Work to do ▸
What follows is a set of records, each of which is to be written out exactly.

Records ▸

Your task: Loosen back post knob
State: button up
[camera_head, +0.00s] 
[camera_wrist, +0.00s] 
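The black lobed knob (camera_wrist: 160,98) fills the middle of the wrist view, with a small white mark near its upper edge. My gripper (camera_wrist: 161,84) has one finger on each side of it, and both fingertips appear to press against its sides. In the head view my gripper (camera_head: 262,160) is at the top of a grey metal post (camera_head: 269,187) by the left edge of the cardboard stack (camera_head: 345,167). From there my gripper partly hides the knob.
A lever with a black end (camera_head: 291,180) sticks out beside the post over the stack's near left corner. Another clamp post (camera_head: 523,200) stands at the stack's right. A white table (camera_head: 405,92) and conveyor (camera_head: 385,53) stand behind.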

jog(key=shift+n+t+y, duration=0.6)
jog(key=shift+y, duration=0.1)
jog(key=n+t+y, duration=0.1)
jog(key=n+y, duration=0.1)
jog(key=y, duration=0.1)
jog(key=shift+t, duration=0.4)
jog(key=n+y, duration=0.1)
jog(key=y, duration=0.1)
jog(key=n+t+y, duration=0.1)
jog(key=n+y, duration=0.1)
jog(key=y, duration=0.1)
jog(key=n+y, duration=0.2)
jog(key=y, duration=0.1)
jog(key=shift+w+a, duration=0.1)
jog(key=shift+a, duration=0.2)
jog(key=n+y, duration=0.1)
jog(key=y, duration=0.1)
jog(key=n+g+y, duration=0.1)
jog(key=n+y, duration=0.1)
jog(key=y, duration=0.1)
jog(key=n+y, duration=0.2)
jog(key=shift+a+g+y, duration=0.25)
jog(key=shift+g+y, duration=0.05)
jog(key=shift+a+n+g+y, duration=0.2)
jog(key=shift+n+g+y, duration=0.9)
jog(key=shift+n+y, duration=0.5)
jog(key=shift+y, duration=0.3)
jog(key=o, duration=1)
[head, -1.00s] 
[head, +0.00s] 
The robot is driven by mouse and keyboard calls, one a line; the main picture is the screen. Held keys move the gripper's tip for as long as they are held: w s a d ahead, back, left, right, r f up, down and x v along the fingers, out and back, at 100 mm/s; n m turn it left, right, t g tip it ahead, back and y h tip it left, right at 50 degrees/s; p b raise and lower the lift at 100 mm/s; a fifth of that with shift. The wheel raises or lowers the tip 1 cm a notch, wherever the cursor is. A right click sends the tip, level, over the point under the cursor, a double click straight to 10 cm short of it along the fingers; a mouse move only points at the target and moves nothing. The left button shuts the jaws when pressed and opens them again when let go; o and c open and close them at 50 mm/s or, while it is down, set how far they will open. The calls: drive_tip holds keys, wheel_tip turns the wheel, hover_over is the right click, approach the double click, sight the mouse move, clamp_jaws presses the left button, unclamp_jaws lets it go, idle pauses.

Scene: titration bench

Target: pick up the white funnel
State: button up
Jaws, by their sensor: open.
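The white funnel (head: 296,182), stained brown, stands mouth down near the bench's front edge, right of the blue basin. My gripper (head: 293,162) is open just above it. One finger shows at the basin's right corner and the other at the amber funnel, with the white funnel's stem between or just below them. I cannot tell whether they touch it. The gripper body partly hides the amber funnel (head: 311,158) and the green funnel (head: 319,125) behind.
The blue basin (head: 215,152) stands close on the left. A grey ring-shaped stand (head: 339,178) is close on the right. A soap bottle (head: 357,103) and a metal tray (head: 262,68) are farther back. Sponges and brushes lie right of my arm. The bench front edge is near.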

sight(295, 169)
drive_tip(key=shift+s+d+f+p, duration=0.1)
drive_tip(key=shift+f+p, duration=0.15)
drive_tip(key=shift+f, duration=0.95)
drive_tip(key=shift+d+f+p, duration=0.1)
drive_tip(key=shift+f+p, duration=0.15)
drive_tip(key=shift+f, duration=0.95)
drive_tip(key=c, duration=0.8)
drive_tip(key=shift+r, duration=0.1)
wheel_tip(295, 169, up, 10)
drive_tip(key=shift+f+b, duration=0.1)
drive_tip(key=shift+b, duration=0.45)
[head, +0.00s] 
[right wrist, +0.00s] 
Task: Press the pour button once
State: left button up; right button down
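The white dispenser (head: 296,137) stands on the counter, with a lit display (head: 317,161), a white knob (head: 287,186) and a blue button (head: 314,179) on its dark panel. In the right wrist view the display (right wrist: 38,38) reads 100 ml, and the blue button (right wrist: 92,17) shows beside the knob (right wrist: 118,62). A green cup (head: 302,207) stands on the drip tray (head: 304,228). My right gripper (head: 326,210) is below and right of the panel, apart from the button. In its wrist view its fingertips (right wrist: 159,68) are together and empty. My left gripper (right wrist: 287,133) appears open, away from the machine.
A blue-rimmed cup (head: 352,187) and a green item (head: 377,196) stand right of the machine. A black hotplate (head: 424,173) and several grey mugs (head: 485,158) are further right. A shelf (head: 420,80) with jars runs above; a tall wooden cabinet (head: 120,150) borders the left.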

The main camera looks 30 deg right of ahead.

Exercise answer ▸
Your task: Loosen back post knob
State: button up
[camera_head, +0.00s] 
[camera_wrist, +0.00s] 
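The black lobed knob (camera_wrist: 160,98) fills the middle of the wrist view, with a small white mark near its upper edge. My gripper (camera_wrist: 161,84) has one finger on each side of it, and both fingertips appear to press against its sides. In the head view my gripper (camera_head: 262,160) is at the top of a grey metal post (camera_head: 269,187) by the left edge of the cardboard stack (camera_head: 345,167). From there my gripper partly hides the knob.
A lever with a black end (camera_head: 291,180) sticks out beside the post over the stack's near left corner. Another clamp post (camera_head: 523,200) stands at the stack's right. A white table (camera_head: 405,92) and conveyor (camera_head: 385,53) stand behind.

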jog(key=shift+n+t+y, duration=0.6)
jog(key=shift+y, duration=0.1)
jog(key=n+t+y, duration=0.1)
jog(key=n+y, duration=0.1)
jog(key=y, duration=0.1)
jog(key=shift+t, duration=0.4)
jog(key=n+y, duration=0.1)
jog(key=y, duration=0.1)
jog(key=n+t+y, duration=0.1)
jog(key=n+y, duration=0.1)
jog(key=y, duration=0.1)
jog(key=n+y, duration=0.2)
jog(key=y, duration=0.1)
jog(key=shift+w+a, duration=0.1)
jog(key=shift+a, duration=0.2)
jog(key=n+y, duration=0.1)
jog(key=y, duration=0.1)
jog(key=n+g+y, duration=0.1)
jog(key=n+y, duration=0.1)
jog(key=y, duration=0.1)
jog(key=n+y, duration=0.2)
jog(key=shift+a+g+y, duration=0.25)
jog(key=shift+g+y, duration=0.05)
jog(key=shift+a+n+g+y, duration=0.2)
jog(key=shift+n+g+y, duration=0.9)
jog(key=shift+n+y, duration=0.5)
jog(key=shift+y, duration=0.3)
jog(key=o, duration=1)
[head, -1.00s] 
[head, +0.00s] 
The robot is driven by mouse and keyboard calls, one a line; the main picture is the screen. Held keys move the gripper's tip for as long as they are held: w s a d ahead, back, left, right, r f up, down and x v along the fingers, out and back, at 100 mm/s; n m turn it left, right, t g tip it ahead, back and y h tip it left, right at 50 degrees/s; p b raise and lower the lift at 100 mm/s; a fifth of that with shift. The wheel raises or lowers the tip 1 cm a notch, wherever the cursor is. A right click sends the tip, level, over the point under the cursor, a double click straight to 10 cm short of it along the fingers; a mouse move only points at the target and moves nothing. The left button shuts the jaws when pressed and opens them again when let go; o and c open and close them at 50 mm/s or, while it is down, set how far they will open. The calls: drive_tip holds keys, wheel_tip turns the wheel, hover_over is the right click, approach the double click, sight the mouse move, clamp_jaws presses the left button, unclamp_jaws lets it go, idle pauses.

Scene: titration bench

Target: pick up the white funnel
State: button up
Jaws, by their sensor: open.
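The white funnel (head: 296,182), stained brown, stands mouth down near the bench's front edge, right of the blue basin. My gripper (head: 293,162) is open just above it. One finger shows at the basin's right corner and the other at the amber funnel, with the white funnel's stem between or just below them. I cannot tell whether they touch it. The gripper body partly hides the amber funnel (head: 311,158) and the green funnel (head: 319,125) behind.
The blue basin (head: 215,152) stands close on the left. A grey ring-shaped stand (head: 339,178) is close on the right. A soap bottle (head: 357,103) and a metal tray (head: 262,68) are farther back. Sponges and brushes lie right of my arm. The bench front edge is near.

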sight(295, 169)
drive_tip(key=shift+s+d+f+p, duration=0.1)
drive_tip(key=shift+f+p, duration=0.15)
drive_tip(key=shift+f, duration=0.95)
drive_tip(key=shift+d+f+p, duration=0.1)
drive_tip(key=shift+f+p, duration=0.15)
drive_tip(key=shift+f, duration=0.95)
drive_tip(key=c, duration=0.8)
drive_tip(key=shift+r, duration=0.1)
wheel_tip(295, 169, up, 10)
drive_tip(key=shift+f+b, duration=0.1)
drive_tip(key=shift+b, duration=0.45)
[head, +0.00s] 
[right wrist, +0.00s] 
Task: Press the pour button once
State: left button up; right button down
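The white dispenser (head: 296,137) stands on the counter, with a lit display (head: 317,161), a white knob (head: 287,186) and a blue button (head: 314,179) on its dark panel. In the right wrist view the display (right wrist: 38,38) reads 100 ml, and the blue button (right wrist: 92,17) shows beside the knob (right wrist: 118,62). A green cup (head: 302,207) stands on the drip tray (head: 304,228). My right gripper (head: 326,210) is below and right of the panel, apart from the button. In its wrist view its fingertips (right wrist: 159,68) are together and empty. My left gripper (right wrist: 287,133) appears open, away from the machine.
A blue-rimmed cup (head: 352,187) and a green item (head: 377,196) stand right of the machine. A black hotplate (head: 424,173) and several grey mugs (head: 485,158) are further right. A shelf (head: 420,80) with jars runs above; a tall wooden cabinet (head: 120,150) borders the left.

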The main camera looks 30 deg right of ahead.

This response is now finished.